This is the thing that most of us come up against. When somebody tells us, “Oh, planning ahead is the thing that’s going to help you the most.” It might not. It might not help you if your thoughts all run in the neighborhood of, “I’m not good at planning ahead. I’m terrible at planning ahead. I like to be spontaneous. I always figure it out, and it always works out.”

Planning ahead might not be the secret sauce that changes everything for you if you are actually fantastic at figuring out what works in the moment. This is something else to consider. Just because you think you’re good at figuring out something in the moment, doesn’t actually mean that you’ve figured it out in a way that works. You’ve figured out that you can order out or go to a restaurant or pick up fast food in order to eat something for dinner. You’ve solved that one problem. But if that solution doesn’t actually meet your calories for the day or you are not managing your mind about how you are talking to yourself after the fact, then maybe that didn’t actually meet your needs.

All of these factors are worthy of consideration under the lens of “When am I seeking pleasure and when am I avoiding pain?” Knowing what is pleasurable for you, knowing where you feel confident and good about what you’re doing versus where you feel a lack of confidence or bad about what you’re doing, that’s where you’ll find the thing that works for you.

Actually, what you’ll very likely find – and this is why we manage our minds, you guys – what you’ll very likely find is all the things that are not working for you. And I say this with so much love. This is the point of journaling – to find what’s not working, to find the thoughts that are painful, to find the thoughts that are creating feelings that aren’t getting you where you want to go.

You will very likely not hit upon something that feels amazing. Unfortunately, that’s not usually what we find when we’re journaling. I know that most of you would like to. This is actually a really good point about journaling in general. You all want to find something amazing that feels great in your journal. That’s not really what we journal for.

We actually journal to find all the crap that’s running around in our heads that’s stopping us from doing things. That is why I suggest that you find your thoughts and decide if they’re helpful. This is because most of them aren’t helpful. Most of them are holding you back. Most of them are getting you the results that you already have that you don’t like and want to change. That’s why journaling feels hard. Speaking of pleasure versus pain. That’s why journaling feels difficult because you know going into it that you’re going to find junky thoughts that feel terrible.

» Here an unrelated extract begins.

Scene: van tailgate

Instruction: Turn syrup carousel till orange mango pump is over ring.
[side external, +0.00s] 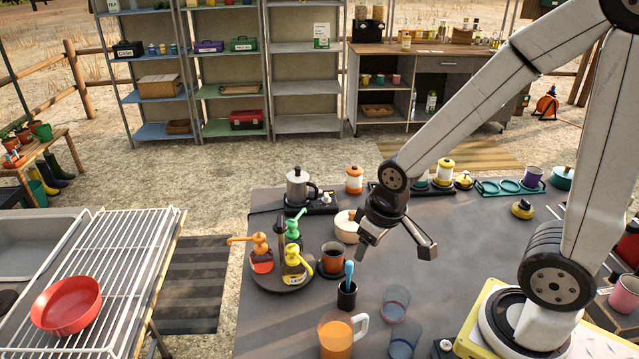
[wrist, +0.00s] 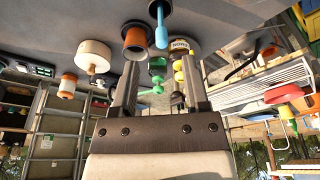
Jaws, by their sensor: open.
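The syrup carousel (side external: 283,283) is a dark round turntable with a central post on the grey table. It carries an orange-topped pump bottle (side external: 260,260) at the left, a green-topped one (side external: 292,230) at the back and a yellow-topped one (side external: 294,268) at the front right. Their labels are too small to read. My gripper (side external: 397,248) is open and empty, above the table to the right of the carousel. The wrist view shows its spread fingers (wrist: 160,70).
A dark holder with a blue-handled tool (side external: 347,292) stands in front of the cup. A cream pot (side external: 346,226) and a moka pot (side external: 299,187) stand behind. An orange-filled jug (side external: 337,336) and clear glasses (side external: 396,302) are nearer. Table right of them is partly clear.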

It doesn’t feel like pleasure unless you associate finding unhelpful thoughts with being able to move forward at a faster pace towards the things you want, which is the result that you will get from the skill of journaling. Repeated journaling is . . .  Honestly, it’s very much like cleaning your house. Yeah, you could just let the dust be there, but also when you clear away the dust, you’ll have that nice, clean house briefly.

Finding your junkie thoughts will help you clear out the junkie thoughts briefly until more of them pop up. That is, at least briefly, very pleasurable. Even though the writing down of the thoughts conjures up the lousy feelings and can feel in the moment very not pleasurable. The act of having done it is very pleasurable. It feels amazing in fact. It’s why I encourage you to do it so often because cleaning out your junk feels good.

Okay. Boy, did we get far afield on this one today. Do you have some sense of what we’re doing, and where we’re going, and why? Here are my thoughts. Planning ahead: good for you unless you already know ahead of time that you can figure something out in the moment that what you are going to figure out in the moment is actually going to move you towards where you want to go, and you have a lot of confidence in that.

That, my friends, is a plan. If you already know that in the moment you’re going to make an amazing decision and you’re going to feel great about it, and it’s going to meet your targets, and it’s going to get you where you want to go, that’s actually planning ahead. Even if you don’t have a plan, you are planning to succeed and it’s the same thing.

That’s what planning ahead will get for you if you want to have the actual nuts and bolts and pieces in place ahead of time. It is guaranteeing that in the moment you are going to feel amazing. Either way you do it, it totally works. So take a moment to examine which way is the way that you are going to feel good and get your goal. Because both of them work, and both of them are a plan.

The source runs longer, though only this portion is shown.